Les grandes lignes du plan, révélées avant même la conférence de presse, affichent des objectifs spectaculaires : retrait progressif de l’armée israélienne de Gaza, libération des otages, arrêt de la colonisation en Cisjordanie, retour des réfugiés gazaouis, mise en place d’une administration internationale de transition sous l’égide de l’ONU, relance des Accords d’Abraham, supervision par Tony Blair et « International Board of Peace »… Sur le papier, tout est là pour dessiner une paix « éternelle », selon la formule de Trump.

Mais l’illusion ne tient que quelques minutes à la lecture des détails. Car ce plan ne repose pas sur une négociation directe entre Israéliens et Palestiniens : il s’impose, d’en haut, dans la plus pure tradition des diktats internationaux, en posant comme préalable la dissolution du Hamas, la reddition de ses armes, et l’acceptation, par les dirigeants du mouvement islamiste, d’une amnistie. En d’autres termes, tout – absolument tout – repose sur un acteur majeur, absent de la table des négociations : le Hamas, que le plan somme de se saborder sans condition.

Derrière cette façade de consensus, le fin mot de l’histoire saute aux yeux des analystes : le plan, sous des airs de compromis historique, est d’abord une habile manœuvre politique pour Benyamin Netanyahou. Surnommé « le prestidigitateur » par ses adversaires, le Premier ministre israélien a, selon de nombreux observateurs, obtenu de Trump un accord « conditionnel » dont il sait qu’il ne sera jamais accepté dans sa totalité. Le piège est redoutablement simple : en posant la barre des exigences à un niveau inatteignable pour le Hamas, Israël se donne le beau rôle, celui de la paix refusée par l’autre camp. Et en cas de refus du Hamas – hautement probable –, le plan prévoit, noir sur blanc, l’option d’une nouvelle offensive militaire, cette fois avec la « bénédiction » des États-Unis et, implicitement, l’assentiment tacite des pays arabes modérés.

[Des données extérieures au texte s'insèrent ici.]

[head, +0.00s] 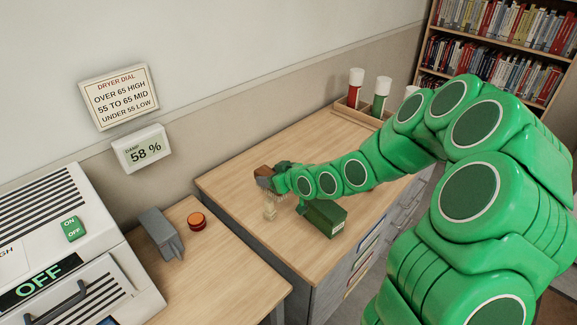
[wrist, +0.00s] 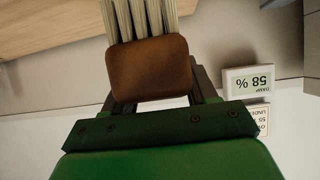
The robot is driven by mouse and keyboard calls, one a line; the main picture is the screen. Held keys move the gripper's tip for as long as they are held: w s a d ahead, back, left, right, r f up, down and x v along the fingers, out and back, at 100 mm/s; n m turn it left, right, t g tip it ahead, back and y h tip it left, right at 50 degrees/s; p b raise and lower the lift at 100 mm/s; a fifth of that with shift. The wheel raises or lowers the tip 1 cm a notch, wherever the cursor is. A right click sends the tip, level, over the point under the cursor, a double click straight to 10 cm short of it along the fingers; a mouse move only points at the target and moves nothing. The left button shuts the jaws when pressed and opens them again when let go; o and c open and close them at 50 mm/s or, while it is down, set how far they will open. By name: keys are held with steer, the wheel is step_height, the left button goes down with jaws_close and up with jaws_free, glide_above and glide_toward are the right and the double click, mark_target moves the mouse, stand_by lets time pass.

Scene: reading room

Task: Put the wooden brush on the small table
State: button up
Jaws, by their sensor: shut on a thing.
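My gripper (head: 272,174) is shut on the wooden brush (head: 264,171), above the drawer cabinet's wooden top. In the wrist view the brush's brown wooden block (wrist: 148,68) sits between the two fingers of my gripper (wrist: 152,90), with pale bristles (wrist: 140,20) beyond it. In the head view the bristles hang downward, and whether they touch the surface is hard to tell. A small wooden table (head: 225,285), probably the small table, is at the lower left, beside the cabinet. My gripper is beyond it and to the right.
The drawer cabinet (head: 235,182) holds a green box (head: 323,218) and a rack with red- and green-bodied bottles (head: 355,88). A grey holder (head: 160,235) and an orange button (head: 196,221) are on the small table; its front part is clear. A dryer (head: 75,245) reading OFF stands left.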

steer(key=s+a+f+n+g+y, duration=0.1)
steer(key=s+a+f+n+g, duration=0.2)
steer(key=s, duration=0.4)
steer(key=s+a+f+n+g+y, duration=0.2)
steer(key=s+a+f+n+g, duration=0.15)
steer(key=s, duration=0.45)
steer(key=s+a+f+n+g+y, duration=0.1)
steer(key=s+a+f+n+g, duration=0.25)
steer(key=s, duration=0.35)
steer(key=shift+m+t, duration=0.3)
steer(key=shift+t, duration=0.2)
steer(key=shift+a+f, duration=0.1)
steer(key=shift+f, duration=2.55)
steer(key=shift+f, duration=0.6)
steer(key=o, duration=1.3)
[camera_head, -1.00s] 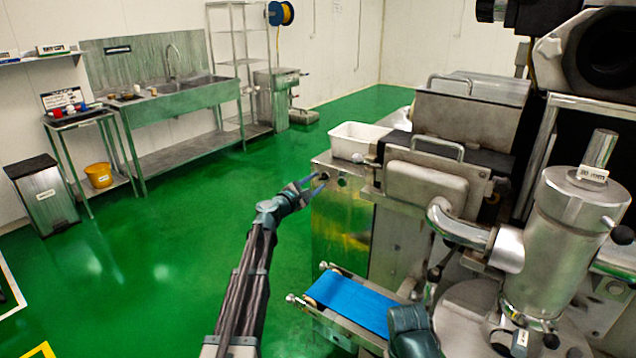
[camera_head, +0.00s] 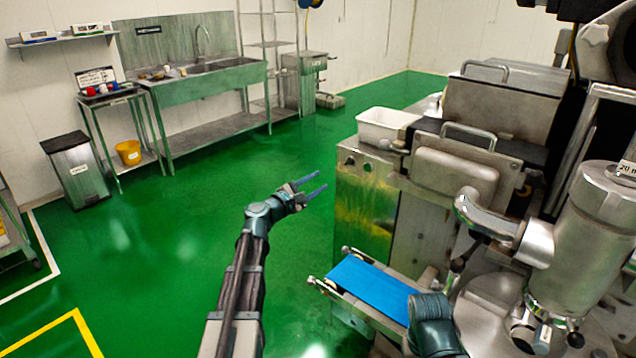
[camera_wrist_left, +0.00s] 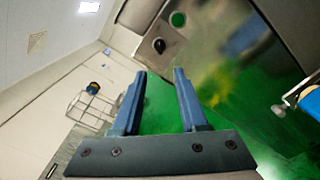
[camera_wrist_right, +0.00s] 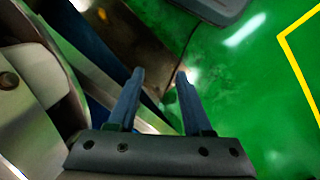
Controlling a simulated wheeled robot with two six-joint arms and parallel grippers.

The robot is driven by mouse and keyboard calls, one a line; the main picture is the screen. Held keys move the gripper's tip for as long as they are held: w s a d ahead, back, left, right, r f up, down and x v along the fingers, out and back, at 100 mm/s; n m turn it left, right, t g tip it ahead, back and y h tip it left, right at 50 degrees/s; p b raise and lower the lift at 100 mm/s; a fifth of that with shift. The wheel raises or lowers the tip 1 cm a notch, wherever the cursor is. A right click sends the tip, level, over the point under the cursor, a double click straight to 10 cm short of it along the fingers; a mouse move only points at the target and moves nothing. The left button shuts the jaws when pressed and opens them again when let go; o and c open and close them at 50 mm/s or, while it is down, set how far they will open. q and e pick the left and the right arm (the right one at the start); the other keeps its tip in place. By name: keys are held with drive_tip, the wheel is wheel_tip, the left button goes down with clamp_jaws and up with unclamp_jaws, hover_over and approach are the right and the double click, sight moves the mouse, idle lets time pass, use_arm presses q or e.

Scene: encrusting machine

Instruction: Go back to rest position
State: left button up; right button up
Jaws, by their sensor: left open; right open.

Autrement dit, Netanyahou transforme un risque diplomatique en levier stratégique. S’il signe l’accord, il se présente en homme de paix forcé de reprendre les armes face à l’intransigeance terroriste. S’il le refuse, il accuse le Hamas d’avoir torpillé la paix. Dans les deux cas, il garde la main. Cette capacité à intégrer dans un plan de paix les conditions de son échec était déjà à l’œuvre lors de la précédente administration américaine, mais elle atteint ici une dimension nouvelle : celle d’un consentement simulé, destiné à reporter la faute sur l’ennemi désigné.

Pour Donald Trump, le pari est autrement plus risqué. Certes, présenter un plan de paix majeur à quelques mois de l’élection présidentielle américaine lui permet de se poser en « faiseur de miracles » sur la scène internationale. Mais ce coup de poker diplomatique, s’il échoue, peut aussi le transformer en fossoyeur de la paix, incapable de contenir l’extrémisme régional.

Pièges, illusions et jeux d’influence

Dès l’annonce, les critiques n’ont pas manqué : comment imaginer qu’une administration internationale de Gaza, pilotée par l’ONU et des personnalités occidentales, puisse s’imposer sans le consentement des principaux acteurs palestiniens ? Pourquoi ignorer la réalité d’un Hamas certes affaibli, mais loin d’être éradiqué, encore capable de nuisance et d’enracinement social ? Les analystes soulignent que l’exclusion de l’Autorité palestinienne des premiers cercles de discussion est également une faute stratégique, qui prive le plan de relais locaux et de légitimité populaire.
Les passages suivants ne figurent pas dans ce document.